━━━━━ EXERCISE MATERIALS

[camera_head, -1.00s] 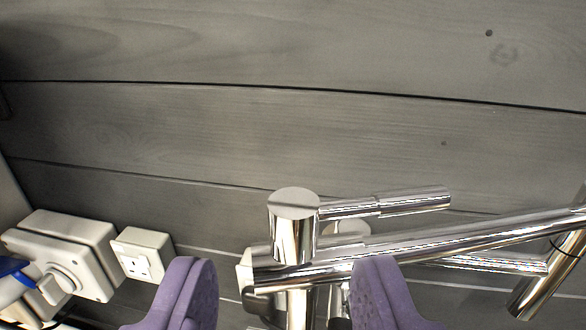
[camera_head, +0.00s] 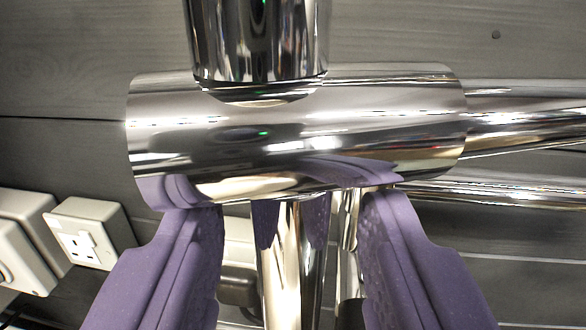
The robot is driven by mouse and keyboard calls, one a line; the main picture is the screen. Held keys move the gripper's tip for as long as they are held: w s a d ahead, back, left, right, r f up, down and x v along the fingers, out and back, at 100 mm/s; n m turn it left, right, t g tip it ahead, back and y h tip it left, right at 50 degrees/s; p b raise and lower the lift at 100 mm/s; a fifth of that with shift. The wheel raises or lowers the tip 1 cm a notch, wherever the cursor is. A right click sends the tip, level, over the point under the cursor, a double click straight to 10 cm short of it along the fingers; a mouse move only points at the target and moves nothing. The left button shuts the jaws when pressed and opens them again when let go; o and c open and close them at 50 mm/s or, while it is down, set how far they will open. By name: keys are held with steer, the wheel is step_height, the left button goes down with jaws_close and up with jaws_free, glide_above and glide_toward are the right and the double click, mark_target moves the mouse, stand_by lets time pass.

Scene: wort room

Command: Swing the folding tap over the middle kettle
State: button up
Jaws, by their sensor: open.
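The chrome folding tap (camera_head: 300,130) fills the upper middle of the view, very close to the camera. A thick vertical cylinder (camera_head: 258,40) rises from its horizontal body, and thinner tubes run off to the right. A vertical chrome post (camera_head: 290,265) shows below the body, between my fingers. My gripper (camera_head: 290,215) is open, with one purple finger on each side of that post and both tips just below the horizontal body. I cannot tell whether either finger touches the chrome. No kettle is in view.
A white wall socket (camera_head: 88,232) is at the left, with another white box (camera_head: 28,225) beside it. Grey wooden planks (camera_head: 60,60) form the wall behind. A dark fitting and a pale block show partly behind the post.

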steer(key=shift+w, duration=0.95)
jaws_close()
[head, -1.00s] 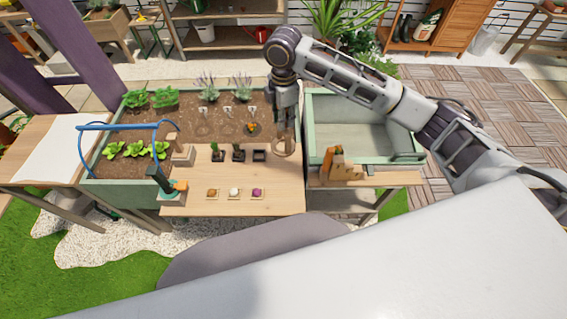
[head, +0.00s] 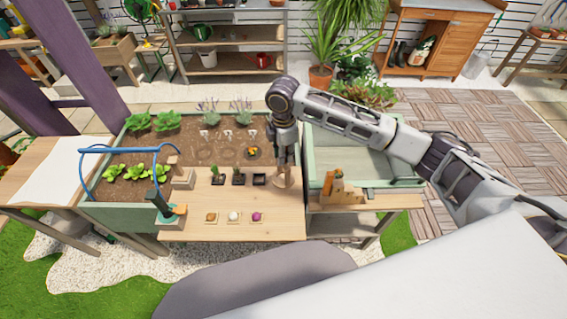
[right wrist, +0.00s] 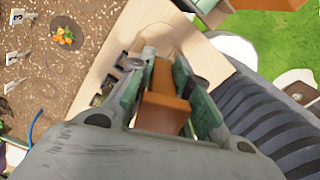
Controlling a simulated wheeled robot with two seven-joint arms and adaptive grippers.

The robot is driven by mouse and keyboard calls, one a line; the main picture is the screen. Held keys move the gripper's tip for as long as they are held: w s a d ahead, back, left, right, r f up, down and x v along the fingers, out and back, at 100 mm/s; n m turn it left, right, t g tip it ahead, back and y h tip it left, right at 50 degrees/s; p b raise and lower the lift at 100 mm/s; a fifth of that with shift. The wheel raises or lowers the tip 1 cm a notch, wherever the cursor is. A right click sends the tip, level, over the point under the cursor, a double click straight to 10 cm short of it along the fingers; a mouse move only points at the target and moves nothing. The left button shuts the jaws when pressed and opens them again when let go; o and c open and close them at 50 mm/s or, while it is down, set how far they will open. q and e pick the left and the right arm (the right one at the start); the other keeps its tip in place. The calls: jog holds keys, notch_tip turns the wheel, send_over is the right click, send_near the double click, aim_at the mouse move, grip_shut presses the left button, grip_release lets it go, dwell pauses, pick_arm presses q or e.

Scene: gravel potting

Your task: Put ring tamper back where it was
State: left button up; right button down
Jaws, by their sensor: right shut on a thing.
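My right gripper (head: 285,160) is above the right end of the light wood table (head: 225,228), beside the small black pots. In the right wrist view its green-padded fingers (right wrist: 165,95) are shut on an orange-brown wooden block-like handle (right wrist: 162,105) of the ring tamper. The tamper's pale wooden lower part (head: 284,178) shows below the fingers in the head view, at or just above the tabletop. I cannot tell whether it touches. My left gripper is not in view.
Black pots (head: 259,180) stand just left of the tamper. Three small dishes (head: 234,216) lie nearer the front. A wooden stand (head: 342,188) is on the shelf to the right, before the green-rimmed tray (head: 365,172). The planting bed (head: 205,150) is behind.

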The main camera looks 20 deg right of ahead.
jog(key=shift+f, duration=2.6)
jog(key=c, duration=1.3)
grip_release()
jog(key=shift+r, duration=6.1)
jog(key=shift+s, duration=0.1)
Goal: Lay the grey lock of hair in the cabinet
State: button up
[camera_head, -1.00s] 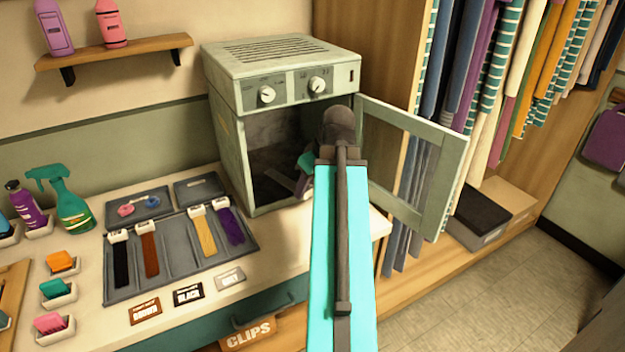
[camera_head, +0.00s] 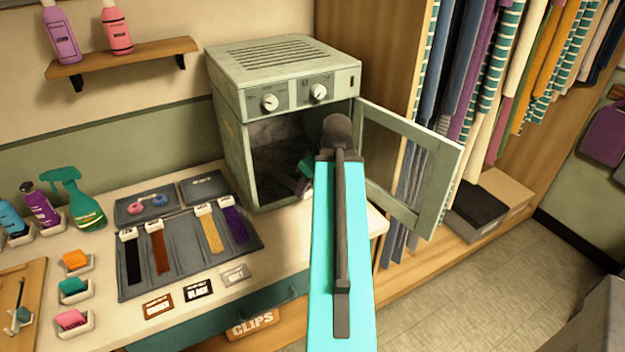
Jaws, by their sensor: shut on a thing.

━━━━━━━━━━

▶ _TASK BRIEF_: Search the listing for the word "Scene" and return each line that holds it.

▶ _EXERCISE SOLUTION_:
Scene: wort room
Scene: gravel potting

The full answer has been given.